Officials of the Naval Air Warfare Center Aircraft Division at Joint Base McGuire-Dix-Lakehurst, N.J., are asking engineers at the Lockheed Martin Mission Support and Training segment in Orlando, Fla., to build 29 electronic Consolidated Automated Support System (eCASS) low-rate initial production (LRIP) units.
The eCASS equipment is designed to help sailors and Marines to troubleshoot and repair aircraft assemblies at sea or ashore and return the avionics to service quickly.
The contract calls for Lockheed Martin to provide 29 eCASS radio frequency systems; 14 self-maintenance and test calibration operational test program sets; 12 calibration equipment kits; 29 shore installation kits; six ship installation kits; five test program sets development suites; seven high-power mission equipment kits; 21 electro-optic mission equipment kits; and one production asset.
The eCASS test equipment is replacing the Navy's legacy CASS test equipment originally fielded in the early 1990s. CASS is the Navy’s standard automatic test equipment family supporting electronics on naval aircraft.
The first eCASS station was to be delivered to the Navy last November to support all the aircraft in the Navy’s fleet, extending to new weapons systems such as the F-35 Lightning II joint strike fighter. Lockheed Martin won a $103 million LRIP contract in January 2014 for the first 36 eCASS stations.

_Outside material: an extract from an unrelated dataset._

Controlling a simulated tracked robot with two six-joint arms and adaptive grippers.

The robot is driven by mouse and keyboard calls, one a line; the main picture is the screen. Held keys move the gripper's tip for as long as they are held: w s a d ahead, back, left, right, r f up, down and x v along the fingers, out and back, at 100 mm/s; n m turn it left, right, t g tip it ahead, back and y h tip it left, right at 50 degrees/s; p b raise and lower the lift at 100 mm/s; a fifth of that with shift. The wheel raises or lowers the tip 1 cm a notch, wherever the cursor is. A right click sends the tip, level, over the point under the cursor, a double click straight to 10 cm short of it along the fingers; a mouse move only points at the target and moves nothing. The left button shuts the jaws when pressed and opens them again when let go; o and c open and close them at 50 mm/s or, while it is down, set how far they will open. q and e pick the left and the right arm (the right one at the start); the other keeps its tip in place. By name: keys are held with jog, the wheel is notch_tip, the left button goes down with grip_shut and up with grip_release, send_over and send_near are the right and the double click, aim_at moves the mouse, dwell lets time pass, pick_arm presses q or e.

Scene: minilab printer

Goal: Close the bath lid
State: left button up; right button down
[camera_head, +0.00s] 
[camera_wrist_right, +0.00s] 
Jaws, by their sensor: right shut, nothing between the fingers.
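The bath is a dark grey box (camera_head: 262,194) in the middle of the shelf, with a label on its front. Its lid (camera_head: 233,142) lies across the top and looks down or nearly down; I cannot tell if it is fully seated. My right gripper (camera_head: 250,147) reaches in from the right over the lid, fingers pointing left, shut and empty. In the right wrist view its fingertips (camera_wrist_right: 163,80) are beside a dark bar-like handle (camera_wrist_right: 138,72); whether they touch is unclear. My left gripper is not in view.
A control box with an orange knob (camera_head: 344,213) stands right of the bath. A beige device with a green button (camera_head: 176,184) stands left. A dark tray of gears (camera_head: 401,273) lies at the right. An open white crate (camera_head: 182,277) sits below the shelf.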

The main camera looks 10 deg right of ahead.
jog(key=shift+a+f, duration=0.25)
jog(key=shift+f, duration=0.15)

The eCASS station is the workhorse for avionics repair across the naval aviation enterprise, Lockheed Martin officials say. The test gear helps aircraft maintainers return equipment to readiness status quickly and efficiently. Compatibility with legacy CASS stations preserves the Navy’s investment in more than 550 test program sets supporting 750 avionic components.
The eCASS architecture is based on the Lockheed Martin LM-STAR commercial automated testing system that is designed to facilitate technology insertion and long-term supportability.

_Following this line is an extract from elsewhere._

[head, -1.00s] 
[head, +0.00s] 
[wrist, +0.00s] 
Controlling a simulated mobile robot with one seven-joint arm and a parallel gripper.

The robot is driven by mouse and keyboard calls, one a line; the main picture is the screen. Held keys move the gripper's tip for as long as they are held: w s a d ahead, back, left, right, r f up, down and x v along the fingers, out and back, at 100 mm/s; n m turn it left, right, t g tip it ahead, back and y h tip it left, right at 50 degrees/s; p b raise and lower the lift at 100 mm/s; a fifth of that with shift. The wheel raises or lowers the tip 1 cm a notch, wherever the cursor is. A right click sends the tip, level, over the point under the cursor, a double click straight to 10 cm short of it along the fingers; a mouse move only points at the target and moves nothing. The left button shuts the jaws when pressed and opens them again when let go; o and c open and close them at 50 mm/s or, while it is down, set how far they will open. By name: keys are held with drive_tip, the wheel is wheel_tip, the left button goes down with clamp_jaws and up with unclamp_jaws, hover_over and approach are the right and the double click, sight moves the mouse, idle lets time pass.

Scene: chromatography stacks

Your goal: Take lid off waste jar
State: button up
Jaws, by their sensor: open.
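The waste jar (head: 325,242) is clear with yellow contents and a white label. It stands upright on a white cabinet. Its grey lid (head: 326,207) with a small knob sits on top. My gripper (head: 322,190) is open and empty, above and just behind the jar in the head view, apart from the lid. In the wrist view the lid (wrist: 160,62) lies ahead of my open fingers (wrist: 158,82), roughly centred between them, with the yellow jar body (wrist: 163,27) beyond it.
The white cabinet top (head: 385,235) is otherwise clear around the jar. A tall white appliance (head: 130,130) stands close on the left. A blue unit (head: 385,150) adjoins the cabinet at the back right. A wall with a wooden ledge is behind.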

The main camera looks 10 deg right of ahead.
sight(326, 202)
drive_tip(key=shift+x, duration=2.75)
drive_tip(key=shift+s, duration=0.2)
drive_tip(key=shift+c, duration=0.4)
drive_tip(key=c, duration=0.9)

LM-STAR serves as the cornerstone of the F-35 Lightning II harmonization plan, which helps enable several different avionics manufacturers to develop tests to help electronics move from the factory floor to fleet maintenance depots, Lockheed Martin officials say.
On this contract Lockheed Martin will do the work in Orlando, Fla.; Hunt Valley, Md.; North Reading, Mass.; Irvine, Calif.; San Diego; Austin, Texas; Minneapolis; Bohemia, N.Y.; Everett, Wash.; and Woodstock, N.Y., and should be finished by July 2017.